**Work required**. Gather every line below where "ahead" appears.

========================================================================

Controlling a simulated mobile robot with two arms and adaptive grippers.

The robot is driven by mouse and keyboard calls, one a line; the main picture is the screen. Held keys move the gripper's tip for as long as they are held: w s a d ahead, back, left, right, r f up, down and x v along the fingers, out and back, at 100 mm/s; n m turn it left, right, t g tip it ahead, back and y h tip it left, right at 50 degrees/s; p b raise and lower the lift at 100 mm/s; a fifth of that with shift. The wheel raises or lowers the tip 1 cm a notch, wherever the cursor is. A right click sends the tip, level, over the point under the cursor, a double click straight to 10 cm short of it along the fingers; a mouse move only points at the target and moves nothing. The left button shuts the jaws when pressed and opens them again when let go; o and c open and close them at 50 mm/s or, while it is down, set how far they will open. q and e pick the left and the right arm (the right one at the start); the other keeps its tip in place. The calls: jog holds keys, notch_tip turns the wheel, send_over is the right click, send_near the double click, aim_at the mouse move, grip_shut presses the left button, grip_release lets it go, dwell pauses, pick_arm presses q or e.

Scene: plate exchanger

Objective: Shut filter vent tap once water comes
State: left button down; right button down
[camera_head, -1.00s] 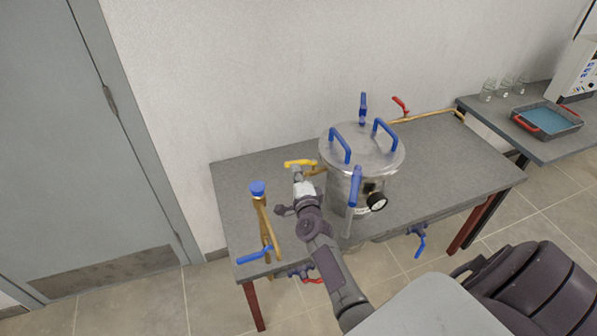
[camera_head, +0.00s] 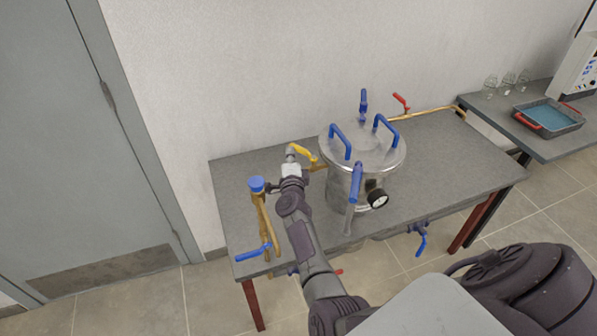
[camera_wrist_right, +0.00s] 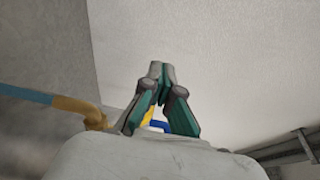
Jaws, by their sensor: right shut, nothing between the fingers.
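The filter is a steel vessel (camera_head: 340,185) with a lid, blue handles and a dial gauge, standing on the grey bench. A blue-handled tap (camera_head: 363,101) stands upright at its lid. A yellow tap handle (camera_head: 303,153) sits on a brass pipe at its left side, angled up and left. My right gripper (camera_head: 291,151) is shut and empty, close beside the left end of the yellow handle; I cannot tell if they touch. The right wrist view shows its closed fingertips (camera_wrist_right: 161,72), with bits of yellow and blue behind. My left gripper is not in view.
A brass pipe (camera_head: 262,212) with a blue top and blue lever stands left of my right arm. A red-handled tap (camera_head: 400,102) is behind the vessel. A tray of blue liquid (camera_head: 548,117) is on the right bench. The bench right of the vessel is clear.

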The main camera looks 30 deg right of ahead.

========================================================================

**Written answer**.
The robot is driven by mouse and keyboard calls, one a line; the main picture is the screen. Held keys move the gripper's tip for as long as they are held: w s a d ahead, back, left, right, r f up, down and x v along the fingers, out and back, at 100 mm/s; n m turn it left, right, t g tip it ahead, back and y h tip it left, right at 50 degrees/s; p b raise and lower the lift at 100 mm/s; a fifth of that with shift. The wheel raises or lowers the tip 1 cm a notch, wherever the cursor is. A right click sends the tip, level, over the point under the cursor, a double click straight to 10 cm short of it along the fingers; a mouse move only points at the target and moves nothing. The left button shuts the jaws when pressed and opens them again when let go; o and c open and close them at 50 mm/s or, while it is down, set how far they will open. q and e pick the left and the right arm (the right one at the start); the other keeps its tip in place. The calls: jog holds keys, notch_tip turns the wheel, send_over is the right click, send_near the double click, aim_at the mouse move, grip_shut presses the left button, grip_release lets it go, dwell pauses, pick_arm presses q or e.
The main camera looks 30 deg right of ahead.

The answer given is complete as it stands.